#### Short task
Which lines of the records contain "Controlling"? Collect every one of them.

Stored data entries
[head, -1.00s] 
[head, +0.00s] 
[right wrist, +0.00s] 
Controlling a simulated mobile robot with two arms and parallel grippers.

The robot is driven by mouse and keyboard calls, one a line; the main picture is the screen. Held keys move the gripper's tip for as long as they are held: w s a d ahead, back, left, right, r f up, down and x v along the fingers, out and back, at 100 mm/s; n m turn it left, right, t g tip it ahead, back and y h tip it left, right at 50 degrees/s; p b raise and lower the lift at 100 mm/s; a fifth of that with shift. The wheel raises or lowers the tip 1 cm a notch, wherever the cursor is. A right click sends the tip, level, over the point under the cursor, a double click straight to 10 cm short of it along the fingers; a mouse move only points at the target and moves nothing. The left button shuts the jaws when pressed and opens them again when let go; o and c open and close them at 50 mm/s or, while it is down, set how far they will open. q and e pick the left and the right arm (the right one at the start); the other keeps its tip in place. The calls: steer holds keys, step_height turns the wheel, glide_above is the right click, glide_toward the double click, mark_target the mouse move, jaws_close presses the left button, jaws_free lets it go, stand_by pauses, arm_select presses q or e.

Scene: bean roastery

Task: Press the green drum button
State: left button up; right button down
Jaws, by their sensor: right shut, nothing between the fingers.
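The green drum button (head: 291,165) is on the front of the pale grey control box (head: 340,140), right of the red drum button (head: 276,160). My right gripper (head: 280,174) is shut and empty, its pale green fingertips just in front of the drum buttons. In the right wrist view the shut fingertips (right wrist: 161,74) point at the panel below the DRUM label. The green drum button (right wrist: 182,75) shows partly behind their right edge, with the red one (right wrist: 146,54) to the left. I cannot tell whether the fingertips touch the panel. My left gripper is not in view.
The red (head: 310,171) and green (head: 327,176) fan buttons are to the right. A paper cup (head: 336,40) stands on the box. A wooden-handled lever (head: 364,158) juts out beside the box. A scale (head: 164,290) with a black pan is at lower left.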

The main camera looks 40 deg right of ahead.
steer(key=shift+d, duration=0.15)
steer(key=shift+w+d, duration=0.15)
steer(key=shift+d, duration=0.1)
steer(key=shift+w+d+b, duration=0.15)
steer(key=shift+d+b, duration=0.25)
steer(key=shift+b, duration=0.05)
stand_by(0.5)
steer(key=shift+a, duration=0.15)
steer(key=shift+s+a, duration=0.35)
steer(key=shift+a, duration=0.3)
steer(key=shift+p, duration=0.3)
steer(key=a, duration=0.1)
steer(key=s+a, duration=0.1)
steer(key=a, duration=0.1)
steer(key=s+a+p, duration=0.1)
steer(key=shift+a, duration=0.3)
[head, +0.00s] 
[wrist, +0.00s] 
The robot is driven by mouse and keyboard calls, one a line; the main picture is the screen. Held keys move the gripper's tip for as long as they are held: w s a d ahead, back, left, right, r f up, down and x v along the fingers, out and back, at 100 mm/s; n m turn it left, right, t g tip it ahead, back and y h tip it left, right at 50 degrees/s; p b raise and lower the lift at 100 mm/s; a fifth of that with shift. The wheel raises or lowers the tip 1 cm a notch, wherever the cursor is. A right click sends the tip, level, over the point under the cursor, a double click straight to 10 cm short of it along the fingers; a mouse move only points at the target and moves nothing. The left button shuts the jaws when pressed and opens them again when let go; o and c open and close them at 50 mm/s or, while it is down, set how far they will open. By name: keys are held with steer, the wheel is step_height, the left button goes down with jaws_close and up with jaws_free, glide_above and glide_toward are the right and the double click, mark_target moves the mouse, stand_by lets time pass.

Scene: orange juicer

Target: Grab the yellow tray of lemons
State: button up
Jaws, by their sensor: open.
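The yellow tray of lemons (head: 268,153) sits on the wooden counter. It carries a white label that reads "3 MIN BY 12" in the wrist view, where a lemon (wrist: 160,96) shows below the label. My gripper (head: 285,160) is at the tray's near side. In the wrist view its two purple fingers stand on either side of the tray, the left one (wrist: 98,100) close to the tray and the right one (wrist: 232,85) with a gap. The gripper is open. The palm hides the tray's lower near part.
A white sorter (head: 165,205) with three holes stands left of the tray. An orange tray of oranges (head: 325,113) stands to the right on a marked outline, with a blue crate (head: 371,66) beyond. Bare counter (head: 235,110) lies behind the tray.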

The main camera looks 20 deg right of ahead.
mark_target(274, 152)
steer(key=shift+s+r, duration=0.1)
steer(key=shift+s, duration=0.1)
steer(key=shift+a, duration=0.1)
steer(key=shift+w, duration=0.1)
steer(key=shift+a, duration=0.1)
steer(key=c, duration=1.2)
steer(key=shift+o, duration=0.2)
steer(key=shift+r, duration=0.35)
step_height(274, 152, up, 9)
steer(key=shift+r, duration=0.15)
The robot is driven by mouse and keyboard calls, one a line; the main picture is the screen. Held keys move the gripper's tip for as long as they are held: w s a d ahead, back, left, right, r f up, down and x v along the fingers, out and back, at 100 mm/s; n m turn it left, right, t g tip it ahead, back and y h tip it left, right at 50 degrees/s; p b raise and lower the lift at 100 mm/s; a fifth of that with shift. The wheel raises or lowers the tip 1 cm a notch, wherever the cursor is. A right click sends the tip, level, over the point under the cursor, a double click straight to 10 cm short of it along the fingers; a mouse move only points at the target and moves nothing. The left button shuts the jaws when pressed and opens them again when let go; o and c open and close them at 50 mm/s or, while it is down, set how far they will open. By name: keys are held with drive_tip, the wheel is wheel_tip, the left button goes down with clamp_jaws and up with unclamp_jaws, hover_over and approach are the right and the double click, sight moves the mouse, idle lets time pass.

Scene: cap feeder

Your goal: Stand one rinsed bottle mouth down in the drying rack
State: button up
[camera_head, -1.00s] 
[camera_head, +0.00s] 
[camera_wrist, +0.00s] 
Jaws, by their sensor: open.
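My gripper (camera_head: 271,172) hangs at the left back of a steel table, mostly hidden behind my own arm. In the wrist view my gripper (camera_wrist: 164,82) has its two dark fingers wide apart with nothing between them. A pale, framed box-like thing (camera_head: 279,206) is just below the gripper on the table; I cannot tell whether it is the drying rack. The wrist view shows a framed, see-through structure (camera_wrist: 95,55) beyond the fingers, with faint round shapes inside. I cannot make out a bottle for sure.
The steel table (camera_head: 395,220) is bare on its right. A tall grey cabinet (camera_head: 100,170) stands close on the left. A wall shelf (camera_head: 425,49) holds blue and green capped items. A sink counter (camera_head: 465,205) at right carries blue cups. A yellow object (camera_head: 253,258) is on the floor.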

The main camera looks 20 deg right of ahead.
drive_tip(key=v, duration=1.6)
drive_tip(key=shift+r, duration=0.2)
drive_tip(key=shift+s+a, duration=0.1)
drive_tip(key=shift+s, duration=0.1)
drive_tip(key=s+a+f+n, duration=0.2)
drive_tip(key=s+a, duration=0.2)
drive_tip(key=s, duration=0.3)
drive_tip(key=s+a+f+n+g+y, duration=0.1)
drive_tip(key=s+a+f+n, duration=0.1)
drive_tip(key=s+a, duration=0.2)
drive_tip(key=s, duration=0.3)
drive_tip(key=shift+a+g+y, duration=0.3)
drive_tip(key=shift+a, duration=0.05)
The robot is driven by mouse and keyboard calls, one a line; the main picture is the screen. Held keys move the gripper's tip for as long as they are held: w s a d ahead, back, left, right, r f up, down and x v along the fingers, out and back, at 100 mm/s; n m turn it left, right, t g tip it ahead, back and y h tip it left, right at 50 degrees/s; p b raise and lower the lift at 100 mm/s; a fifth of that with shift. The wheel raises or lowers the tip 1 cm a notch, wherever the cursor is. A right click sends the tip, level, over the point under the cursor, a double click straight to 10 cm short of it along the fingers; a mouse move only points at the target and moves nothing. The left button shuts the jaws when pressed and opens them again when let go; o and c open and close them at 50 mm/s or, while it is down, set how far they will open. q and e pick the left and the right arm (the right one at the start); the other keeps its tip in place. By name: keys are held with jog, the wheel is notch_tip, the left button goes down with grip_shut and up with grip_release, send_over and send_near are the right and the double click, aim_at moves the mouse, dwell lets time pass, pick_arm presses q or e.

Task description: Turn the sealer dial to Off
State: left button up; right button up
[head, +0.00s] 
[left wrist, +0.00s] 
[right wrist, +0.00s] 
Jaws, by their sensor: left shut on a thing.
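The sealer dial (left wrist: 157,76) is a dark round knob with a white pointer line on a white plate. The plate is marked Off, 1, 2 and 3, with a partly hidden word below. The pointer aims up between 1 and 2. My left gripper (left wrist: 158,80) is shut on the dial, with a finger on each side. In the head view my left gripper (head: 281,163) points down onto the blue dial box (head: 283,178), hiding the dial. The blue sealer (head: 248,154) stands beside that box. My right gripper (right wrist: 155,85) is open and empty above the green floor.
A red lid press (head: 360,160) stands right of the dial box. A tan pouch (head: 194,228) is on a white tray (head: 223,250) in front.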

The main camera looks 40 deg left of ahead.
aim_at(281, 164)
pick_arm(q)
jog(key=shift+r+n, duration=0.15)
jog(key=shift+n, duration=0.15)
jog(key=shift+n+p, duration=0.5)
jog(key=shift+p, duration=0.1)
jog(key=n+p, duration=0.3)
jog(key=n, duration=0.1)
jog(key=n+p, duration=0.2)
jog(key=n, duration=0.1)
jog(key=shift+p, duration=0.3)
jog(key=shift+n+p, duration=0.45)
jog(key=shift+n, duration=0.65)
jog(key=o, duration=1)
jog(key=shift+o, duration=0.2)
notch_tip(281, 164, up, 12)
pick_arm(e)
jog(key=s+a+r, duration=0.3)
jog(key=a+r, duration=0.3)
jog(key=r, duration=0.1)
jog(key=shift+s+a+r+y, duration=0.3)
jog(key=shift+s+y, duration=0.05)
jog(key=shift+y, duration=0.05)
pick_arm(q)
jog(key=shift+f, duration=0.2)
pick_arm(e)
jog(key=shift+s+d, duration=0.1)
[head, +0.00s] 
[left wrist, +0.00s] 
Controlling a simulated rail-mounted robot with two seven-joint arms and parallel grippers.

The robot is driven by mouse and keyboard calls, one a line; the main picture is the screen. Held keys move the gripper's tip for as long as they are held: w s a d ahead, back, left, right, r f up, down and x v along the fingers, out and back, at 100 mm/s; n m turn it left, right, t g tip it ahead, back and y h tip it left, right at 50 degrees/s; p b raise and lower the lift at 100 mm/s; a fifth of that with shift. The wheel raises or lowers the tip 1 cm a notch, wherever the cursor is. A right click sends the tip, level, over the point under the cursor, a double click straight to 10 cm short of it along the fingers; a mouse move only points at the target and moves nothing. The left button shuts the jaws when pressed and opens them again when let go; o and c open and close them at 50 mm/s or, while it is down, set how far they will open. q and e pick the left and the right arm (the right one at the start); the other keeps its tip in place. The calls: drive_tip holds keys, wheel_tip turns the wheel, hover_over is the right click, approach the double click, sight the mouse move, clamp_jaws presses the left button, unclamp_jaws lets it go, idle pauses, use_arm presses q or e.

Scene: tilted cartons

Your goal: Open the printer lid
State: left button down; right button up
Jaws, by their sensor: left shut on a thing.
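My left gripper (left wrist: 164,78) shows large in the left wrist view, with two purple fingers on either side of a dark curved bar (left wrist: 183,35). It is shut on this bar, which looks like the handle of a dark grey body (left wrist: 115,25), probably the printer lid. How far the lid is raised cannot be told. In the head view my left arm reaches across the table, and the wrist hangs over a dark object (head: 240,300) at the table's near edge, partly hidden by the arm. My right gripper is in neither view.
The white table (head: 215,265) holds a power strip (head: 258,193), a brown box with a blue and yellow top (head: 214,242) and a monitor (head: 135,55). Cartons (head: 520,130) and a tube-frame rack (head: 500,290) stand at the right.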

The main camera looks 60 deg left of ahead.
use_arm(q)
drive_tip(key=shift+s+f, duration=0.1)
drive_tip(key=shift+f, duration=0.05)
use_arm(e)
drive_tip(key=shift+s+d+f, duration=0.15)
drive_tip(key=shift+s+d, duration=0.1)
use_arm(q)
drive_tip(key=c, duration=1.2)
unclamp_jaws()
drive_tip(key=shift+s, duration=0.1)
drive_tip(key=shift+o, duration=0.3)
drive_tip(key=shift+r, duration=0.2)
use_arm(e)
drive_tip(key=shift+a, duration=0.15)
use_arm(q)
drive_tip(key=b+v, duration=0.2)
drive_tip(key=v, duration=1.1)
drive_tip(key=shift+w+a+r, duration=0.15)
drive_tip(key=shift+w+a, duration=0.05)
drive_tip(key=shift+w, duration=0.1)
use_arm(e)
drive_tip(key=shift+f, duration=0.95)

#### Exercise output
Controlling a simulated mobile robot with two arms and parallel grippers.
Controlling a simulated rail-mounted robot with two seven-joint arms and parallel grippers.

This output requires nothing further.